Saeed Mohammed Al Tayer, Vice Chairman of DSCE, said: “We will identify viable targets for emission reduction and provide recommendations on how to monetize emissions, similar to the European Trading Scheme or the Clean Development Mechanism developed under the Kyoto Protocol, through the Dubai Carbon Centre of Excellence.”

Al Tayer added: “We will also create an incentive-based mechanism to reduce carbon emissions which will establish a regional benchmark for sustainable development and help finance new investment in clean energy infrastructure, further supporting the growth of Dubai.”

“This initiative is an integral part of the UAE Strategy for Green Development announced by His Highness Sheikh Mohammed bin Rashid Al Maktoum, Vice-President and Prime Minister of the UAE and Ruler of Dubai, to promote green economy for sustainable development and the Dubai Integrated Energy Strategy 2030, and includes the establishment of the 1000 MW Mohammed bin Rashid Al Maktoum Solar Park in the Emirate announced earlier this year.”

Al Tayer stressed that Dubai is leading the region in the transition to a low carbon economy. “We also aspire to play an active role at the federal level in the UAE’s low carbon projects.”

The workshop was inaugurated by Waleed Salman, Chairman of the DCCE, who underlined the importance of this project, which will lead to building a strong database to reach the objective of the CO2 abatement strategy in Dubai. Speakers included Mr. Taher Diab, Director of Strategy and Planning at the Dubai Supreme Council of Energy, and Mr. Ivano Iannelli, CEO of DCCE.

The workshop was attended by newly appointed Carbon Strategy Champions and facilitators from a number of Dubai based Government entities and other industries.

The DCCE was appointed as an advisor to develop the Carbon Emission Inventory, or simply speaking an overall “carbon footprint” for Dubai. The effort, first of its kind in the region, will enable the Government of Dubai to draw a baseline on present day emission levels and track changes in the years to come.

As a strategic initiative by the DSCE, it will form the background for the development of a legal framework and is aimed at introducing a comprehensive carbon dioxide abatement programme.

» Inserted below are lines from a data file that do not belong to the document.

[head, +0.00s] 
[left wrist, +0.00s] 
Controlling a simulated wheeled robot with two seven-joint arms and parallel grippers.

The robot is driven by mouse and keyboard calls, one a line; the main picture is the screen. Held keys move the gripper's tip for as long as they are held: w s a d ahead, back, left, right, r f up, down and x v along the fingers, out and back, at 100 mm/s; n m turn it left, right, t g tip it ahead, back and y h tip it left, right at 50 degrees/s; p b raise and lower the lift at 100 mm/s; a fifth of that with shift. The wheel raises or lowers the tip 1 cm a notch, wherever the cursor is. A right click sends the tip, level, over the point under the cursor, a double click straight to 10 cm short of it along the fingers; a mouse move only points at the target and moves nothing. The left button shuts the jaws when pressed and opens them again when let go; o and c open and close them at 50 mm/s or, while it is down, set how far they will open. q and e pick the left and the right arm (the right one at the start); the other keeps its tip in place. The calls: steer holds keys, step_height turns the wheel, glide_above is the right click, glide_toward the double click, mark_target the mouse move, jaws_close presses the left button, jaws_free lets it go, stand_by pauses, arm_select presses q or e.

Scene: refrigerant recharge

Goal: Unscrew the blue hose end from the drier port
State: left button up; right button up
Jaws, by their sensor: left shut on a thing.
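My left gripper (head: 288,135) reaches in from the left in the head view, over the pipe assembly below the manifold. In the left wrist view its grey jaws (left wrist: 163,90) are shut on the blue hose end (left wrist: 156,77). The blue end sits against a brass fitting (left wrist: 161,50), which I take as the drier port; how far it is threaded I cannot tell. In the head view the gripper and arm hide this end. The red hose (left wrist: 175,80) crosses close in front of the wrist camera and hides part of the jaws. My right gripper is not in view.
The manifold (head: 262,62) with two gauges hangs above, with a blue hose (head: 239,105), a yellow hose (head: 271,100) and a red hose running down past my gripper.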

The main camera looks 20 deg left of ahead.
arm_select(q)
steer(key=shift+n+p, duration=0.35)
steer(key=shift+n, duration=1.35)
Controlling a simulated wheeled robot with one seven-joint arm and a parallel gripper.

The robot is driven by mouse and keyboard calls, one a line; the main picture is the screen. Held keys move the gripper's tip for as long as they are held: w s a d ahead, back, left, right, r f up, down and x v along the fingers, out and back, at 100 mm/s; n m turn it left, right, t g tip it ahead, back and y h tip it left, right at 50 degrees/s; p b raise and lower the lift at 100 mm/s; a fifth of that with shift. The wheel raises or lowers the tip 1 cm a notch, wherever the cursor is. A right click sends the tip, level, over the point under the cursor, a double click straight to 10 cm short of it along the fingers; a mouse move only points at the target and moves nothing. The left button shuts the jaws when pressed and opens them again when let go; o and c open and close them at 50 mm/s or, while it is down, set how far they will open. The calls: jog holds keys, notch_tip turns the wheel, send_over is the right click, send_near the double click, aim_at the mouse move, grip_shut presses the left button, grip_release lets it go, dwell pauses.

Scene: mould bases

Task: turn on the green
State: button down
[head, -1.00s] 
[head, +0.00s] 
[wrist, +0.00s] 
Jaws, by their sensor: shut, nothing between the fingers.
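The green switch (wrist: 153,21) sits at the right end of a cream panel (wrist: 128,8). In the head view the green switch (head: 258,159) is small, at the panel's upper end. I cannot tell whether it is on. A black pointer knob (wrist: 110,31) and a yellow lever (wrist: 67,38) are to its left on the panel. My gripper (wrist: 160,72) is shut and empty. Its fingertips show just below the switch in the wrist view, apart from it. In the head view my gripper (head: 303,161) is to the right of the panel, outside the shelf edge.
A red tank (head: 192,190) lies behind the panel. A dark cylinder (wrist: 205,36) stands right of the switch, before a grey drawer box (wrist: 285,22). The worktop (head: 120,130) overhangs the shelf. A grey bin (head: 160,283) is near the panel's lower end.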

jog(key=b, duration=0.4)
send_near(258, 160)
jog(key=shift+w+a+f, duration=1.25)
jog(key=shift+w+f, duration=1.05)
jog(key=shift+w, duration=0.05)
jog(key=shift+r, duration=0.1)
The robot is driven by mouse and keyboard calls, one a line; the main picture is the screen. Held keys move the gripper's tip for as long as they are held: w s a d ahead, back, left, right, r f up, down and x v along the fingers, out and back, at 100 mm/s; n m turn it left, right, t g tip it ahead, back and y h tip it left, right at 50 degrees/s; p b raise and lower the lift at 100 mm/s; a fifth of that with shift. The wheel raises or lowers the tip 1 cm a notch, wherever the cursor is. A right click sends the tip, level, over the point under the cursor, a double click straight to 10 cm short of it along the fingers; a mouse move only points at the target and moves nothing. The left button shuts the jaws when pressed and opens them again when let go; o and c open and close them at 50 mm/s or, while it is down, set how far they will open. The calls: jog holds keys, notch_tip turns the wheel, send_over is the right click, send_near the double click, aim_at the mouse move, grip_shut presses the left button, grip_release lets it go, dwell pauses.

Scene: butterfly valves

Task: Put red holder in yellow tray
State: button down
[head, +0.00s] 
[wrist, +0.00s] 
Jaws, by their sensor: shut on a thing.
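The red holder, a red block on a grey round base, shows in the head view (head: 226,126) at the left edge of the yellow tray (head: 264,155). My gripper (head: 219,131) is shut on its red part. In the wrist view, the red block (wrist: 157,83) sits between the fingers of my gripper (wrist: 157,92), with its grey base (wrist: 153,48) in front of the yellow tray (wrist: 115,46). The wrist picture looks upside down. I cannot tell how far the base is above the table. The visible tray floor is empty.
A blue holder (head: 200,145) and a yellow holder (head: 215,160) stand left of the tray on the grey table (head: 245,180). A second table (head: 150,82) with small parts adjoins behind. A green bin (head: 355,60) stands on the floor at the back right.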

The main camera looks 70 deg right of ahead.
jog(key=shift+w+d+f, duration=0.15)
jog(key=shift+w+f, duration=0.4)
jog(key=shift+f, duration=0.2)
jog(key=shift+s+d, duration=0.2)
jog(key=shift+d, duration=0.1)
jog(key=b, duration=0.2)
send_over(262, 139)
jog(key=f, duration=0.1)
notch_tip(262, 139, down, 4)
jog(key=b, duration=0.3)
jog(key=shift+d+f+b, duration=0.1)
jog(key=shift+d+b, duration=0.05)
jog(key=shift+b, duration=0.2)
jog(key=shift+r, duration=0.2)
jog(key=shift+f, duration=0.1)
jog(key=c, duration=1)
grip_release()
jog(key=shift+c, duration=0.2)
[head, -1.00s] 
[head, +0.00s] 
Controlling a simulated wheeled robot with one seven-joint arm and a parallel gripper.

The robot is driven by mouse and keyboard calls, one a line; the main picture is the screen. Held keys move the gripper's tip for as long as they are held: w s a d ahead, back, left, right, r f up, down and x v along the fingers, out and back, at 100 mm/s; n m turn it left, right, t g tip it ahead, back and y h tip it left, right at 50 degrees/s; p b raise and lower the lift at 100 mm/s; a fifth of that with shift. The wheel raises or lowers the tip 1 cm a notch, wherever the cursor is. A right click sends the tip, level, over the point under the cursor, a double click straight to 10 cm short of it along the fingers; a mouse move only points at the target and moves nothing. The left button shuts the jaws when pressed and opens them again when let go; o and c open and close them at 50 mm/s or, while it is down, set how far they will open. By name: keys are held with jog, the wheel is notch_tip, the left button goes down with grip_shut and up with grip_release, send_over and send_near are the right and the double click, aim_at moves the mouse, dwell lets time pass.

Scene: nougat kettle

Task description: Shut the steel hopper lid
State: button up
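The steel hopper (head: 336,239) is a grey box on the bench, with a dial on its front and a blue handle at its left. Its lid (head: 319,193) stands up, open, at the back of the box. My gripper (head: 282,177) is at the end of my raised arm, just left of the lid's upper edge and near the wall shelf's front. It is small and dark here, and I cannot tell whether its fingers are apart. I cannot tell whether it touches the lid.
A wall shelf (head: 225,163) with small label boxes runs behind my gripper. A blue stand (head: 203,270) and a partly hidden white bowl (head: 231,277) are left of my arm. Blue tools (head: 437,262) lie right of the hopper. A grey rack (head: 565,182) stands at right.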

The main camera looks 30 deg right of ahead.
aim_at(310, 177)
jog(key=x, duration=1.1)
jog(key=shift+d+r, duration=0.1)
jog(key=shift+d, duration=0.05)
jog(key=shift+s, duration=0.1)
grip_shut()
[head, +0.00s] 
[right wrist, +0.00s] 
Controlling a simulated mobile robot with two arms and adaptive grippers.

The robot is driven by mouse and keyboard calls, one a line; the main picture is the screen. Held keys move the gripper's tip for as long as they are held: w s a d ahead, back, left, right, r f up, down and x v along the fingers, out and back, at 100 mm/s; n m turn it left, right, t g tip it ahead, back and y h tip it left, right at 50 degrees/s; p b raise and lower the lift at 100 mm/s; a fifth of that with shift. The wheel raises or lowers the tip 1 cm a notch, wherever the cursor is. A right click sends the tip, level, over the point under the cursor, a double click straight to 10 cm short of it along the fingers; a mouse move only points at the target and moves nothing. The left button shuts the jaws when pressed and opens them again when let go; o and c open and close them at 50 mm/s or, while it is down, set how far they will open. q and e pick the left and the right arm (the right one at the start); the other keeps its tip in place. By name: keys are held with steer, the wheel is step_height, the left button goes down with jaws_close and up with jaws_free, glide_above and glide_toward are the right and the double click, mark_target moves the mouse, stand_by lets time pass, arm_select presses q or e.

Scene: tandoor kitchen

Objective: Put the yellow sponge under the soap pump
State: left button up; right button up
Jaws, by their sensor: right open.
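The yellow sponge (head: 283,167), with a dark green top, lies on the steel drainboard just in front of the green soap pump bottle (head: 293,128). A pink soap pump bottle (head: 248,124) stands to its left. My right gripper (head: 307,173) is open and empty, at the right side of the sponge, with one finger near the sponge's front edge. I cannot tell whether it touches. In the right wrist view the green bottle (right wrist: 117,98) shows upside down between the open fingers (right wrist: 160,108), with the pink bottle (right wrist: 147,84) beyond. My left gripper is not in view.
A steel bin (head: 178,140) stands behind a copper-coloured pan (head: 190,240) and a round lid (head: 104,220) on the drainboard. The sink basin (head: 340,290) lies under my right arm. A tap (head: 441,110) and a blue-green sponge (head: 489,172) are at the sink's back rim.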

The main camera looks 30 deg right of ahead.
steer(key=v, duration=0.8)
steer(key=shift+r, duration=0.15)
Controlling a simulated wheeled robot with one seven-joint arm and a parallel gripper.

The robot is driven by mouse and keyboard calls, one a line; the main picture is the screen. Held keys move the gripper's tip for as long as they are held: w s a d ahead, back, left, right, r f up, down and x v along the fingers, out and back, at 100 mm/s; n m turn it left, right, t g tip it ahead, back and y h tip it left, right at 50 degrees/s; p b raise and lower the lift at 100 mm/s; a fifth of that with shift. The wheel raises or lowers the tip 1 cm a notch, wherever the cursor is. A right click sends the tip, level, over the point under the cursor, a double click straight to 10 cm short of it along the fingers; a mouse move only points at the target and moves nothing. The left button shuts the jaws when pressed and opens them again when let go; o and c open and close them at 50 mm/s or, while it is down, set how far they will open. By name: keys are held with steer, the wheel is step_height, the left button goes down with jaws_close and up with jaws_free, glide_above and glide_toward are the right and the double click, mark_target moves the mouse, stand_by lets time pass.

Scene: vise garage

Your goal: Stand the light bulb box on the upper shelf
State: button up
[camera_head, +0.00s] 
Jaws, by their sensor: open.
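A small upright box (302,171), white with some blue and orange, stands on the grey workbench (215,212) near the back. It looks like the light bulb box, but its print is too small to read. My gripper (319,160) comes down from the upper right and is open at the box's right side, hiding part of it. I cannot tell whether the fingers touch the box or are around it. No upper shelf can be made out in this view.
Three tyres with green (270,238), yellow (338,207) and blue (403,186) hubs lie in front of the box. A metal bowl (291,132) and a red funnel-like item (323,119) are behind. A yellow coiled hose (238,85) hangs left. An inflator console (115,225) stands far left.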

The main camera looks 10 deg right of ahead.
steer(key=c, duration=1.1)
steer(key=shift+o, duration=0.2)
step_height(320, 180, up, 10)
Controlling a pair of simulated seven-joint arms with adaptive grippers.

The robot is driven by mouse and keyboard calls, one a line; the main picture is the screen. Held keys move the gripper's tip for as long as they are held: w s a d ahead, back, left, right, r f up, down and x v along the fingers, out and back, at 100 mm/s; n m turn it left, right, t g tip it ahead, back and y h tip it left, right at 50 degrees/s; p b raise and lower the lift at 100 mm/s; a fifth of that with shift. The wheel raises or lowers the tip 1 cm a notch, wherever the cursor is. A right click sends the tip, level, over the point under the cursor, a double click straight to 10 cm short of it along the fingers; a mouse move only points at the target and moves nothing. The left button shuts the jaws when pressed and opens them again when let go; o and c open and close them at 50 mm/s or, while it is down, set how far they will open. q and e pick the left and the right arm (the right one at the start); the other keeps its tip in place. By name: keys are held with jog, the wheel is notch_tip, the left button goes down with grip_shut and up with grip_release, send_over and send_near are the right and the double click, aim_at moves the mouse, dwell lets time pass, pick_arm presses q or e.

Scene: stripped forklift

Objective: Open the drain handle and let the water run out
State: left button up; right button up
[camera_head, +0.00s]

In order to facilitate and harmonize the data collection in the ‘Monitoring, Reporting and Verification’ (MRV) phase of the project, governmental institutions and the industry were briefed during the workshop on how to report their entity’s emissions. Participants are being associated with their industrial cluster to promote mutual assistance as well as competitive spirit among the industries.

Waleed Salman, Chairman of the DCCE, said: “We want to establish an engaging collaboration with the industry, answer their questions and listen to their concerns. An inventory of this scale can only be managed with the support of all. Therefore, we are highly appreciative of the great support of our partners in the governmental entities, institutions and private and public industries. The impressive turnout of today’s event confirms our direction.”

The detailed inventory of Dubai’s greenhouse gas emissions is being produced in line with the requirements of the International Panel on Climate Change, and the United Nations Framework Convention on Climate Change. Expected to be finalised by December 2012, it will verify and extend the initial carbon dioxide emissions baseline established by the DSCE in 2011.